Robot episode data
# # # # # # #
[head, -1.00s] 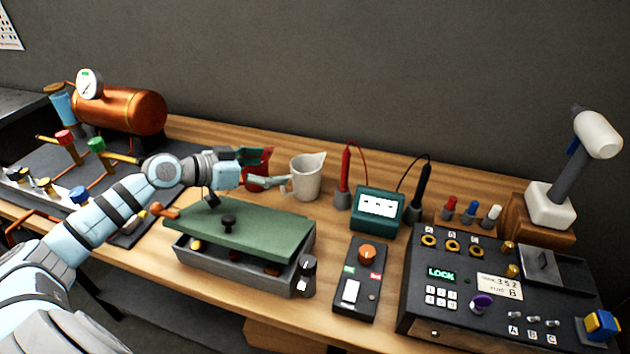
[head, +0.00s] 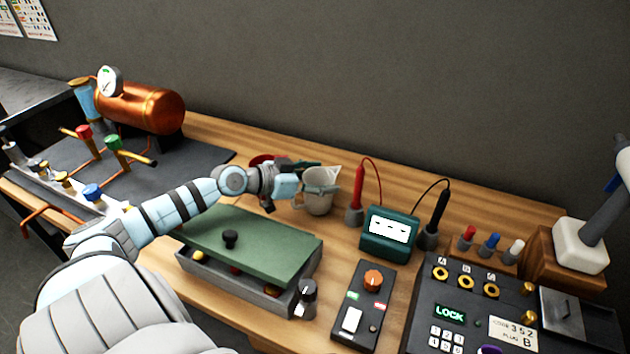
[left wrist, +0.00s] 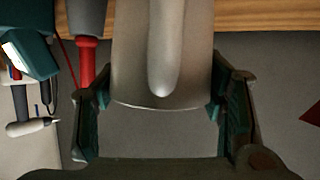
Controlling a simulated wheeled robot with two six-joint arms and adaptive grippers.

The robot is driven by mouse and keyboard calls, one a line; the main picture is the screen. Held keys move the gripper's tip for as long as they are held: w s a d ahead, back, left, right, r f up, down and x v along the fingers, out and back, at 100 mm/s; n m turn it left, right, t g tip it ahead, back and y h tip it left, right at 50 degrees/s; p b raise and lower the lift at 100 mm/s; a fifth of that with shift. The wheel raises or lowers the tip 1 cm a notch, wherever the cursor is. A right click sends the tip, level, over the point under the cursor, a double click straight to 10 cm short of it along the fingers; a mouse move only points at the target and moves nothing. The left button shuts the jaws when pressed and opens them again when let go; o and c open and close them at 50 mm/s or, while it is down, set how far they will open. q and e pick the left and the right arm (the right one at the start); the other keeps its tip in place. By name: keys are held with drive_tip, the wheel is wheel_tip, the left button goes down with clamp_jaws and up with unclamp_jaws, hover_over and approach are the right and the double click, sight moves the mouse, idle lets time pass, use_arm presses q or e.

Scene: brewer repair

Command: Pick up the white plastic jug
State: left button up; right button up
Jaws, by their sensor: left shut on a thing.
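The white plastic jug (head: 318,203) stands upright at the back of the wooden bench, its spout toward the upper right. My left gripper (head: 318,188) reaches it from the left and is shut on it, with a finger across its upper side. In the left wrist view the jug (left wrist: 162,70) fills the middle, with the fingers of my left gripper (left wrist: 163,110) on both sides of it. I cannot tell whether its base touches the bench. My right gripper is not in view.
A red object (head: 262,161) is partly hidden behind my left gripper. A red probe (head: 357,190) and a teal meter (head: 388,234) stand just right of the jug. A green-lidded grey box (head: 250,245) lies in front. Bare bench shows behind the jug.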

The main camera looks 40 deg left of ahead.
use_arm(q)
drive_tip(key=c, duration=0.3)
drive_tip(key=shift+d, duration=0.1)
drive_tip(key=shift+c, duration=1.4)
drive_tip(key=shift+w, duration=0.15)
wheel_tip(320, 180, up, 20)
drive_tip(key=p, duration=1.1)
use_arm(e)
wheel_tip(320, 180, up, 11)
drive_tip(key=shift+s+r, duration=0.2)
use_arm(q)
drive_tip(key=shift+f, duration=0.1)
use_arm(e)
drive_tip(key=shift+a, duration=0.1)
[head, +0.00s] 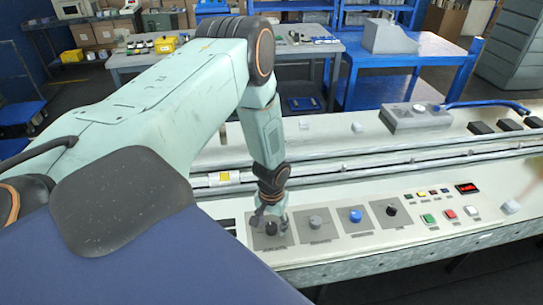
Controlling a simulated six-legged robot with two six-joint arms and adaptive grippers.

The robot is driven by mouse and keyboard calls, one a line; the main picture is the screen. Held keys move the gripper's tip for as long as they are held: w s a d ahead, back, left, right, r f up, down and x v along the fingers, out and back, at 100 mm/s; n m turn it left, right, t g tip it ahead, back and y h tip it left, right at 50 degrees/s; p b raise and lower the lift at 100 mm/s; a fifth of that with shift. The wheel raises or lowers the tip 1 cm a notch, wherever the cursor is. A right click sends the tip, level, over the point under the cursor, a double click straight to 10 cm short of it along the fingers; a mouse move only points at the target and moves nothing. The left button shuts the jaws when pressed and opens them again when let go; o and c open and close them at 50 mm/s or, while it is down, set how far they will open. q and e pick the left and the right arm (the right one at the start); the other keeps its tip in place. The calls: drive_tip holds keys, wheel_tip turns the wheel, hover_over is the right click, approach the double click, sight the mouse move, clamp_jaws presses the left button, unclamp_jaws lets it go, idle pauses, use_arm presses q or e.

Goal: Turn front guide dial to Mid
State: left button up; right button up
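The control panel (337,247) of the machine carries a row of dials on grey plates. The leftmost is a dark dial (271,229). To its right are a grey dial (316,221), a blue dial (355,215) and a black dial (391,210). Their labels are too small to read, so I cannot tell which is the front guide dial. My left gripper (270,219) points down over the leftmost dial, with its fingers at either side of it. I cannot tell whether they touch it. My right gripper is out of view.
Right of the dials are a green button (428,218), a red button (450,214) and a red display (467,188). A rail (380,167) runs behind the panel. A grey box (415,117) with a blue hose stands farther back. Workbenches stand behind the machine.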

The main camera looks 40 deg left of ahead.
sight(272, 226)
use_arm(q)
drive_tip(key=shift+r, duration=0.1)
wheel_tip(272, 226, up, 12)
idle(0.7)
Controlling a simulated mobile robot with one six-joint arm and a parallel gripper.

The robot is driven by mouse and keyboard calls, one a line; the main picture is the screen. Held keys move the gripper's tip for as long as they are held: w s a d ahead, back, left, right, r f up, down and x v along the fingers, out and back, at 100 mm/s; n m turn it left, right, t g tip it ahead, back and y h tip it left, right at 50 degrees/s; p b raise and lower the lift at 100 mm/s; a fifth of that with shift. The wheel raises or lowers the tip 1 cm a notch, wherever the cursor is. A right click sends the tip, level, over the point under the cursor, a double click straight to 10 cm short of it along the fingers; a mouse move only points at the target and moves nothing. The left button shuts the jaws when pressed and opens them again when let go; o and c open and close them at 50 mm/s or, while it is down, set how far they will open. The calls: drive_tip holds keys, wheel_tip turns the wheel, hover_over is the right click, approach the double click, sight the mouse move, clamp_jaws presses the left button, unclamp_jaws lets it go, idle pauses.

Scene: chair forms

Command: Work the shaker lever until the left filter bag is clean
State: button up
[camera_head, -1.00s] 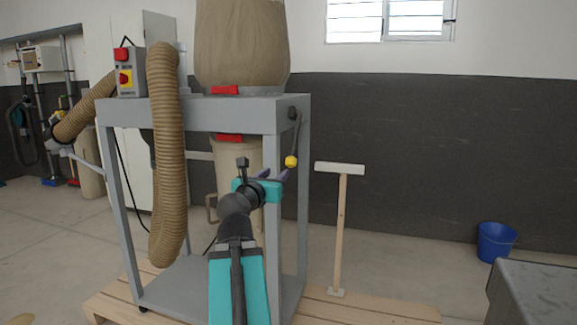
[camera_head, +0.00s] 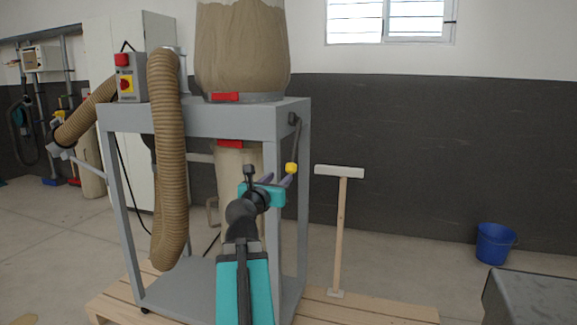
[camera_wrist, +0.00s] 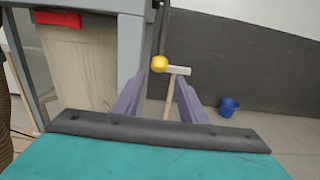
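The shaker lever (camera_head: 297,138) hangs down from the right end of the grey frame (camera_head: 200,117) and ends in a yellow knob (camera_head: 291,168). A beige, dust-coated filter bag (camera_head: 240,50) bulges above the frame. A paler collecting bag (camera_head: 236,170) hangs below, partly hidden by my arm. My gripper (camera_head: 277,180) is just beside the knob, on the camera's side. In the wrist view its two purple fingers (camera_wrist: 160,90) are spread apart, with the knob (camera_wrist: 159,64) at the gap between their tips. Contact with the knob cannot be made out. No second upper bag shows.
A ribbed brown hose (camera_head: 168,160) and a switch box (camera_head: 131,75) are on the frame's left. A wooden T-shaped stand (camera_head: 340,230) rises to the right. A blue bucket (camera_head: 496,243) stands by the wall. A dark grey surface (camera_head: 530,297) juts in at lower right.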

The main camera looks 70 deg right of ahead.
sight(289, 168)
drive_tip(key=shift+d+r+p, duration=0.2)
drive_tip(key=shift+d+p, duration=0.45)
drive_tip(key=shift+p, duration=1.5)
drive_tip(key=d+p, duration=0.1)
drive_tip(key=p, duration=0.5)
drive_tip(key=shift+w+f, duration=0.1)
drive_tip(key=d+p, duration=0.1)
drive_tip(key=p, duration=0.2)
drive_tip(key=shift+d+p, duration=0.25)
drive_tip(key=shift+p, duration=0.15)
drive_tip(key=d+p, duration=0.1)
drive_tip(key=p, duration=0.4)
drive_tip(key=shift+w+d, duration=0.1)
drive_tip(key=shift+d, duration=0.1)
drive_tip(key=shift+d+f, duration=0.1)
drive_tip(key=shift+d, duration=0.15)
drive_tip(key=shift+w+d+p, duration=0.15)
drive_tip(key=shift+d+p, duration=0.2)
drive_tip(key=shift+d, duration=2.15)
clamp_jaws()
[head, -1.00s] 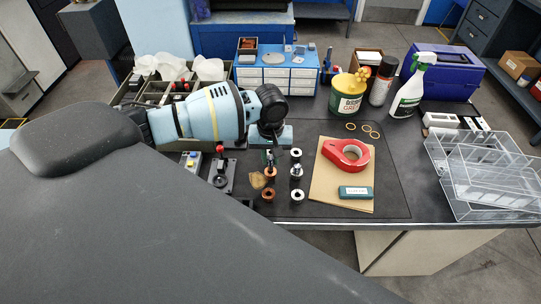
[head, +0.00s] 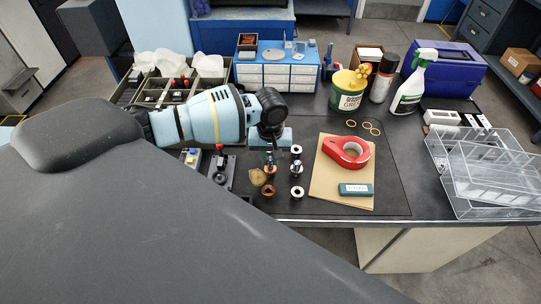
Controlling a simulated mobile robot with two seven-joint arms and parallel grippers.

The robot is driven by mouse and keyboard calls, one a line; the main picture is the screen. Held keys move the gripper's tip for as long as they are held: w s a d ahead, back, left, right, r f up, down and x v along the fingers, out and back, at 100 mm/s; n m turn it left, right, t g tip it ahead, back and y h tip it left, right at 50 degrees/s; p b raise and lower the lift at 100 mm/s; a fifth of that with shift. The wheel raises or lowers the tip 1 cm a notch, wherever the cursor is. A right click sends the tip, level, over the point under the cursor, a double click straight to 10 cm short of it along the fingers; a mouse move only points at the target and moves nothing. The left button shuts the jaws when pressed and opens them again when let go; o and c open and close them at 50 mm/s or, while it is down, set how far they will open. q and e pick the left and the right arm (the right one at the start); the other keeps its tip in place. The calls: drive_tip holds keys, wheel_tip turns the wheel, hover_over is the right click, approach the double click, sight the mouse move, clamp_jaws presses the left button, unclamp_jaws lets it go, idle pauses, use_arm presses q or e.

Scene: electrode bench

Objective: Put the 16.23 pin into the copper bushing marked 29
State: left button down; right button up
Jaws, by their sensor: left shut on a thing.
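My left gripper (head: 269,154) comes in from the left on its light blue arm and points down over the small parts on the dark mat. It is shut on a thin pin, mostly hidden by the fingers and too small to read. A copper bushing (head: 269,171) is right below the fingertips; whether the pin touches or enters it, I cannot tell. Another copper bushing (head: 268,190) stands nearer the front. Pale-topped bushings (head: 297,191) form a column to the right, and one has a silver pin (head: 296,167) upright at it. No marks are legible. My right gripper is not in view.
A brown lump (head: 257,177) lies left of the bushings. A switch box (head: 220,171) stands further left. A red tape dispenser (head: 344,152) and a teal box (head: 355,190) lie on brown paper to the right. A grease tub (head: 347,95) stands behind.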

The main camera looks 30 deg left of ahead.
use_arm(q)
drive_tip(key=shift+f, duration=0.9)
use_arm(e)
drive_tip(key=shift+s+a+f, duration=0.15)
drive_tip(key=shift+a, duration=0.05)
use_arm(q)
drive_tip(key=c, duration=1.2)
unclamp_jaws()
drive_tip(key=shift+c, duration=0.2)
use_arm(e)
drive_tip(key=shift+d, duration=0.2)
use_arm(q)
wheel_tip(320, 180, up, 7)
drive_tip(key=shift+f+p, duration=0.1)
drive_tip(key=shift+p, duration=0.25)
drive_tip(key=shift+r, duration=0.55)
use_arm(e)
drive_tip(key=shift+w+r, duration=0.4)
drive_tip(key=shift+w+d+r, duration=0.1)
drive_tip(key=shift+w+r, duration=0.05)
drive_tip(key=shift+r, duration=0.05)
# # # # # # #
_Given instruction:_
Looking at the entries above, state how many lines contain "grippers"; give the number alone.

_The reply:_
3